The length of time a star lives for is dependent on mass...the more massive a star, the hotter and brighter it is, the shorter its lifespan. Metalicity will effect how a star evolves but not to the same extent as the initial mass of a star. Metalicity effects the opacity of the gases, temperature and other characteristics. Usually, stars with low metalicities have a higher surface temperature for a given spectral type than "normal" stars (those with similar metalicity to the Sun). For example, a G2V class star in a glob', because of its low metalicity, will have a surface temp of around 6100-6200K, as compared to the Sun's 5800K. Funnily enough, the two stars will have roughly the same luminosity because the glob star's low metalicity effects its size, which is slightly smaller than the Sun (around .85-.9 solar radii).

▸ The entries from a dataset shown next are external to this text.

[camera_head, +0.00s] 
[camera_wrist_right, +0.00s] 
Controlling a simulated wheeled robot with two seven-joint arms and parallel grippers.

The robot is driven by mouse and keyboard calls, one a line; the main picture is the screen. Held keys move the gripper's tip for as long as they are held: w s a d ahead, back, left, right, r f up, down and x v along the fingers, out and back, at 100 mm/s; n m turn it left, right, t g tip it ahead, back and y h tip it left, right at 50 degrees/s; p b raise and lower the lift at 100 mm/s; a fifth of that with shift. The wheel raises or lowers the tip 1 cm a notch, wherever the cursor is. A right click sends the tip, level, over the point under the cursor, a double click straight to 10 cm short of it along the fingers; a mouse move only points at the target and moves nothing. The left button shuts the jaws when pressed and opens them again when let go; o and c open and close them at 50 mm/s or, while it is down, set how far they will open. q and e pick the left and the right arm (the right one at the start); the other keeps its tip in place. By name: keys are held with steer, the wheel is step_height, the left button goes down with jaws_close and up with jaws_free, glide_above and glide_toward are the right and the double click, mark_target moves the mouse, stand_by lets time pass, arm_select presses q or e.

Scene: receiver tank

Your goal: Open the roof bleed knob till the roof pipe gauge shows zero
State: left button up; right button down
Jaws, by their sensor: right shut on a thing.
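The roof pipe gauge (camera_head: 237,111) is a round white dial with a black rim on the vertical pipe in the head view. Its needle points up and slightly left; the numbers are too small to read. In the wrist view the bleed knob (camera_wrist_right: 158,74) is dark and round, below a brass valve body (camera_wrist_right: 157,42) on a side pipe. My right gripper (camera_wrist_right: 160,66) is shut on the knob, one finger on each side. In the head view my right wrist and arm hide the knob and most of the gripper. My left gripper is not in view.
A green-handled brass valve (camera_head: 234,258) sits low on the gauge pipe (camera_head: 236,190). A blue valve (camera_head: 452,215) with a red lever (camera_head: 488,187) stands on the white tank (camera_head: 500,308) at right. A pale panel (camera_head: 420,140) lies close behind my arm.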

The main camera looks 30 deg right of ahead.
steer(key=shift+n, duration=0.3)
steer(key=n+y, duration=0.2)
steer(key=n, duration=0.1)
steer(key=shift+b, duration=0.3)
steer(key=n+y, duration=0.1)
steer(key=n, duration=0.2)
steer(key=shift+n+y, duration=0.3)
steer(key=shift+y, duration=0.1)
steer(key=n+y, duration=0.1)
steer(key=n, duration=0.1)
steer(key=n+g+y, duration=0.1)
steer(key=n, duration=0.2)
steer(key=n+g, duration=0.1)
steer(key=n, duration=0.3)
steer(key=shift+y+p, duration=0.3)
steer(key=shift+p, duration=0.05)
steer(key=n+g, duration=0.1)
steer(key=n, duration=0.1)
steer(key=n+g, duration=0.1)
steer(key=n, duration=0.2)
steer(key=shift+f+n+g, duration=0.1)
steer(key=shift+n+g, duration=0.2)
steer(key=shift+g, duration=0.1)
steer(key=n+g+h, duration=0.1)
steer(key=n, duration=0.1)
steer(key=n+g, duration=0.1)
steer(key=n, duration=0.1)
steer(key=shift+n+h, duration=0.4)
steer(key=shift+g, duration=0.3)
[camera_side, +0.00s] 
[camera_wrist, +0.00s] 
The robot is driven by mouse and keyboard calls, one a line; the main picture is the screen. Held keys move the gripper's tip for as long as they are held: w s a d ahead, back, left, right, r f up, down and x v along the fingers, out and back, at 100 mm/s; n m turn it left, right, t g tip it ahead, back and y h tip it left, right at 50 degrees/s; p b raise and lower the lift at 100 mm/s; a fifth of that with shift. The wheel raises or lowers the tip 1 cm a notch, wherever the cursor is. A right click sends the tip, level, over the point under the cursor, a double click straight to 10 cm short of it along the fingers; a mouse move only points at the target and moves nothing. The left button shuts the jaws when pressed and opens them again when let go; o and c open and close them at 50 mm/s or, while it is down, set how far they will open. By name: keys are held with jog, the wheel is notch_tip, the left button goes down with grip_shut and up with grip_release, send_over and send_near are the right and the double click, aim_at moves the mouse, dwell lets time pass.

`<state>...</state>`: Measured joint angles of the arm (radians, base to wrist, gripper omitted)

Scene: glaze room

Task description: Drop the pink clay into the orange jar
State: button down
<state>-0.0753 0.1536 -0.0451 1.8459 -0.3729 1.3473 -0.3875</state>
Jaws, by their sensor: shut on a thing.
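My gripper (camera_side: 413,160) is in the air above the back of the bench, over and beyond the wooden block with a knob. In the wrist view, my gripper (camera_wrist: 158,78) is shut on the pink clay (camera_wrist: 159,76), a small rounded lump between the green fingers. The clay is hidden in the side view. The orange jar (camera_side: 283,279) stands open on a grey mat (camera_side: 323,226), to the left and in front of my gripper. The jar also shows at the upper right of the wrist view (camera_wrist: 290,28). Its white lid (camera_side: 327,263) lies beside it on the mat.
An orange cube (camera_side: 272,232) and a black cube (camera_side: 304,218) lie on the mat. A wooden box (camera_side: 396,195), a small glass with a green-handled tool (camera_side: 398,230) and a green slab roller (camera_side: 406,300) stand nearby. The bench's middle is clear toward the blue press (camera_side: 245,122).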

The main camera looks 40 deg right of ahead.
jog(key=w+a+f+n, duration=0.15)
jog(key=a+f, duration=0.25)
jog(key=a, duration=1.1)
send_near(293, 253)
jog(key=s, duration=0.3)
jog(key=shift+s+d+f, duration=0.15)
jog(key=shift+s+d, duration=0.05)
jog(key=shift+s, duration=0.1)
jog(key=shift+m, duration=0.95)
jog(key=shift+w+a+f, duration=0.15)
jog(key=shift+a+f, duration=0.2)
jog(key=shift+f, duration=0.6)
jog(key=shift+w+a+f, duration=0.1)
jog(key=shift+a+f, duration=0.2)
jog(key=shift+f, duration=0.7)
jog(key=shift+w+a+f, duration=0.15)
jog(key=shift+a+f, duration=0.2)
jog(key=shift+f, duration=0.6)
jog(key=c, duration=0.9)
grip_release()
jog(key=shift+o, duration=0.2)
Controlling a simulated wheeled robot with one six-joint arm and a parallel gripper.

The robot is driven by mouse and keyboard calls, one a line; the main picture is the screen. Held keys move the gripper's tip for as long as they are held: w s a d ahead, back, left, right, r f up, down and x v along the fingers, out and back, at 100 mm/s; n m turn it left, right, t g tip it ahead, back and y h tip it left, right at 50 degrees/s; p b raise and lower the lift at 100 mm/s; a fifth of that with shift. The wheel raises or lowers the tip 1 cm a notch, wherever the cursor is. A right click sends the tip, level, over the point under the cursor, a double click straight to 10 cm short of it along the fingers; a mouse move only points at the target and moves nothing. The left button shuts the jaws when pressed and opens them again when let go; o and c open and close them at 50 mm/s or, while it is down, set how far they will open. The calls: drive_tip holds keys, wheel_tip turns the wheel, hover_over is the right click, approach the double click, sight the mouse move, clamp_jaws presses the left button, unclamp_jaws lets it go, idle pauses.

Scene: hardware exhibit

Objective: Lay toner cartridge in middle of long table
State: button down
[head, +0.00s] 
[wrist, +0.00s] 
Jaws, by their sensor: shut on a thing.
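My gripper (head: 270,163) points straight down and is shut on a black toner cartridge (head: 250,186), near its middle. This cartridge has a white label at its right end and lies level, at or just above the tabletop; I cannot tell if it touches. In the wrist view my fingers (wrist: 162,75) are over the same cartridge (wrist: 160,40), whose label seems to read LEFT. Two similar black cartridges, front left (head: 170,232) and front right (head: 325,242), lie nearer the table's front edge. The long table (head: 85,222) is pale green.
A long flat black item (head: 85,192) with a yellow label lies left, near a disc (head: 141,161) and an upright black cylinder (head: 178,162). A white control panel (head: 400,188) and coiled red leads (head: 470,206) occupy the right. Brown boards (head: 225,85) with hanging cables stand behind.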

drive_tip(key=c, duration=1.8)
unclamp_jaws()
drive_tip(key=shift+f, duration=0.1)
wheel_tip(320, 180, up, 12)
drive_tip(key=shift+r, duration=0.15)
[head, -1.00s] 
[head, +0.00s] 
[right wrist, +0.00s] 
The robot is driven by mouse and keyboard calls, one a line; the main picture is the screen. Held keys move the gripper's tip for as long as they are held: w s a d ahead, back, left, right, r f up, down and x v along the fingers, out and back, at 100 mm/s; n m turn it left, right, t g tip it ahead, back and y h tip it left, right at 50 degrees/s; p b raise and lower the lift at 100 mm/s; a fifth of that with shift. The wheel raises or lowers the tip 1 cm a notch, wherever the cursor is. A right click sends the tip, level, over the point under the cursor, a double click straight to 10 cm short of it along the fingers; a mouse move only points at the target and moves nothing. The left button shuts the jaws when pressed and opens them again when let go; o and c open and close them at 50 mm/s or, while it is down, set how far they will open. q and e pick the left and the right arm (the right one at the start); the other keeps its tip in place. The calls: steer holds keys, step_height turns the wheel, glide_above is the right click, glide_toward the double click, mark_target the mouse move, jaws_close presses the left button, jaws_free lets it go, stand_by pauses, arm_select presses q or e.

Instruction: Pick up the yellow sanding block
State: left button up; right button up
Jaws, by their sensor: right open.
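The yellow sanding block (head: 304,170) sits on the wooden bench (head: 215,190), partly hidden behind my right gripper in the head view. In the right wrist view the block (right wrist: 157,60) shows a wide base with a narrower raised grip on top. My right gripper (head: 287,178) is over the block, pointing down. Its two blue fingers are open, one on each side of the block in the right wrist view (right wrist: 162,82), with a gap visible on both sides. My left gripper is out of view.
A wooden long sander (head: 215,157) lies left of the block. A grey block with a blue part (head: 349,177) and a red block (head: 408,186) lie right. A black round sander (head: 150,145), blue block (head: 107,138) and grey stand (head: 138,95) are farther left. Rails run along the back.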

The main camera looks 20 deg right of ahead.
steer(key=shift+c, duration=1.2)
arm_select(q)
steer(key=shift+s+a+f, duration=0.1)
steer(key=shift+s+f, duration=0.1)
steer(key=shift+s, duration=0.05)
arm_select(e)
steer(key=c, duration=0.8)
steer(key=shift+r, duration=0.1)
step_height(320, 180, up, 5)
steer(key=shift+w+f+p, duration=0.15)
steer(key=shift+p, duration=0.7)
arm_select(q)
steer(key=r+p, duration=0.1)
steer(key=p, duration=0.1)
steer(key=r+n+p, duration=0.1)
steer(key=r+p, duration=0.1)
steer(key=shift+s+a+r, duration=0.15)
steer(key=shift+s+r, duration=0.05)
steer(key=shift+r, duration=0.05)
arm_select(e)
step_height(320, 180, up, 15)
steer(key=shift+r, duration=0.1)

In general, the lifespan of most stars is equivalent to 1/M^2.5...so knowing the Sun has a lifetime of about 10billion years, you can get an approximate age for most stars by multiplying the answer you get by the Sun's lifespan, thereby giving you the star's lifespan. For example, take Sirius, it's mass is 2 times the Sun's. So plug that into the equation and you get... 1/2^2.5 (x 10^10) = 1.8 billion years. For a typical 5 solar mass star (B0) you get 179 million years. For you typical K class dwarf (K0-3, .85M), you get 15 billion years.
Where metalicity does effect the initial mass of a star is during their formation. The less metals are in a gas cloud, the more transparent its gases are, the hotter and higher its mass will be for any given star that forms out of it. There's a property of a protostellar gas cloud called the Jeans Mass, which is very dependent on mass temperature and metalicity, amongst other factors. Very early star formation, which basically occured in almost pure Hydrogen and Helium, precluded the formation of small (smaller than 10 or so solar masses) stars as the clouds couldn't become dense enough and divide up into smaller units. These pure H/He protostellar clouds had high Jeans Masses, so the stars that formed out of them were large and very bright, as a consequence. Because of the absence of metals in the gases, many of these stars (called Population III stars) grew to extreme sizes...250-1000 solar masses. So you can imagine how bright some of these stars were. Probably upto 100-500 million times brighter than the Sun!!!...especially for those stars of early spectral type (O to A class). Some of the biggest and brightest probably burnt themselves out in less than a million years. A typical O class Pop III star, because of the absence of metals, would've had a surface temp of around 70-80,000K and was most likely 200-400 solar radii in size. Also, the absence of metals effected the end products of nuclear burning in their cores. Because the gases in these stars were nowhere near as opaque as in later stars, hence the density of the gases was substantially less in the core regions and nuclear burning could only get as far as Oxygen before the stars went hyper/supernova. Metals such as Sulphur, Silicon, Magnesium and Iron came from later stars, once the metalicity of the ISM reached a certain level to be able to support the growth of higher metal stars.
I hope that's helped answer some of your questions